Here are just some of the things that, at various points in my 35-year investing career, I’ve thought I’ve known:

  • Which fund managers will outperform.
  • Which way the economy is headed.
  • What’s next for interest rates and share prices.
  • Whether the overall stock market is overvalued or not.
  • Which individual stocks will beat the market.
  • Which stock market sectors and national stock markets will fare best.

Fortunately, this “knowledge” never greatly influenced my investment strategy. Still, I have little doubt that my portfolio’s performance would have been better if I hadn’t imagined that I knew these things—and I certainly wouldn’t have wasted so much time and mental energy.

Why do we think we know such things? It’s partly because Wall Street and the financial media talk endlessly about these issues. The financial media needs to fill airtime, websites and printed pages. Meanwhile, Wall Street wants to convince you that you know something about the future, so you actively manage your portfolio and thereby fatten the Street’s coffers.

But not all the blame belongs to others. Our belief that we have knowledge also partly stems from the way we’re wired. That wiring leaves us vulnerable to a host of behavioral mistakes, including extrapolationoverconfidence and recency bias, which together conspire to convince us that we know what the future will bring.

The problem: When we think we know something, we’re inclined to act upon that knowledge. In the financial markets, action almost always triggers investment costs and perhaps big tax bills. If we mess with our basic mix of stocks and conservative investments, we may miss a big market move—and any time we opt to reduce our overall stock exposure, we also lower our portfolio’s expected long-run return. And if our purported knowledge causes us to make narrow investment bets, we risk a permanent loss of capital, as we bet on stocks and market sectors that could potentially plunge—and never bounce back.

Even if we put our hands on our heart and we swear we aren’t inclined to forecast, predictions often creep into our behavior. We hold off investing because we sense share prices could fall. We tilt toward U.S. stocks because we think that they’ll always outperform foreign markets. Instead of prudently diversifying, we hang on to the employer shares we’re granted, because we can see that the company is prospering and we believe the stock price doesn’t fully reflect that.

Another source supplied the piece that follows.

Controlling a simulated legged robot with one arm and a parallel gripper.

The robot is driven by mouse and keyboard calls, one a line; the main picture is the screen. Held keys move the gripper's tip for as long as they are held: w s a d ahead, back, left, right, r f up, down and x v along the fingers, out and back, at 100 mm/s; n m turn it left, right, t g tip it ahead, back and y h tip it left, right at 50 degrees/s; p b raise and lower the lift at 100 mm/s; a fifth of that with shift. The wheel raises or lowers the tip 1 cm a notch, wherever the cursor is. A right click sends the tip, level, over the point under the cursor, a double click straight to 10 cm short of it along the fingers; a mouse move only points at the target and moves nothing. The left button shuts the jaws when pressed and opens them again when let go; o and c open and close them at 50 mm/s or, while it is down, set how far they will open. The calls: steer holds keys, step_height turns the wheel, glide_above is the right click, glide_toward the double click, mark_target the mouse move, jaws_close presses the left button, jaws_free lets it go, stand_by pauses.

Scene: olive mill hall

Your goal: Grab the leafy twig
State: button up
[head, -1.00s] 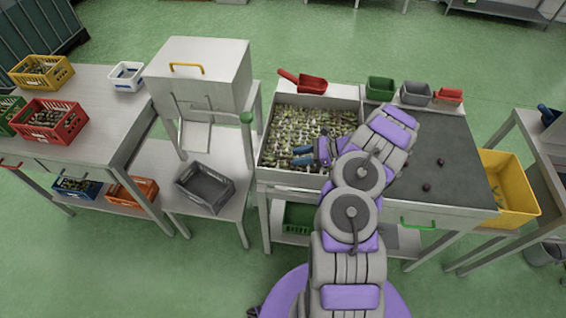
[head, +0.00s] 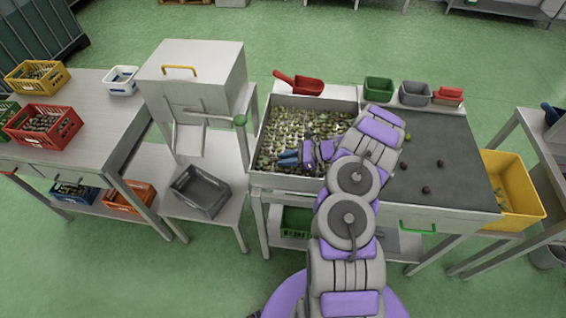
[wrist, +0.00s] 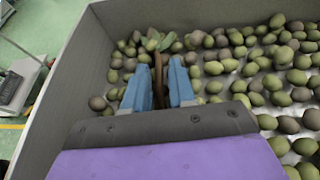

What if we thought harder about such issues? No matter how much we analyze individual stocks, different market sectors and the overall market, there’s no evidence we’ll come up with a better forecast. Instead, our best bet is to not forecast. We need to unknow these things that we think we know, and instead focus on facets of investing where we have some control and where we truly can add value. We’re talking here about the amount of portfolio risk we take, the investment costs we incur and the taxes we pay.

There are also other areas of our financial life where hard work and more thought can pay handsome dividends. We can substantially improve our financial life by figuring out which debts to pay off first, what sort of home it makes most sense to buy, when to claim Social Security, what insurance we need and what estate planning steps we ought to take. We can also improve our life by spending more thoughtfully and saving more diligently—and by putting in the hard work needed to change our own damaging financial behavior.

To be sure, none of this has the seductive pleasure of making forecasts and imagining we’ll be proven right. But over a lifetime of investing, that pleasure, alas, almost always carries a steep price tag—and that’s one thing we all need to know.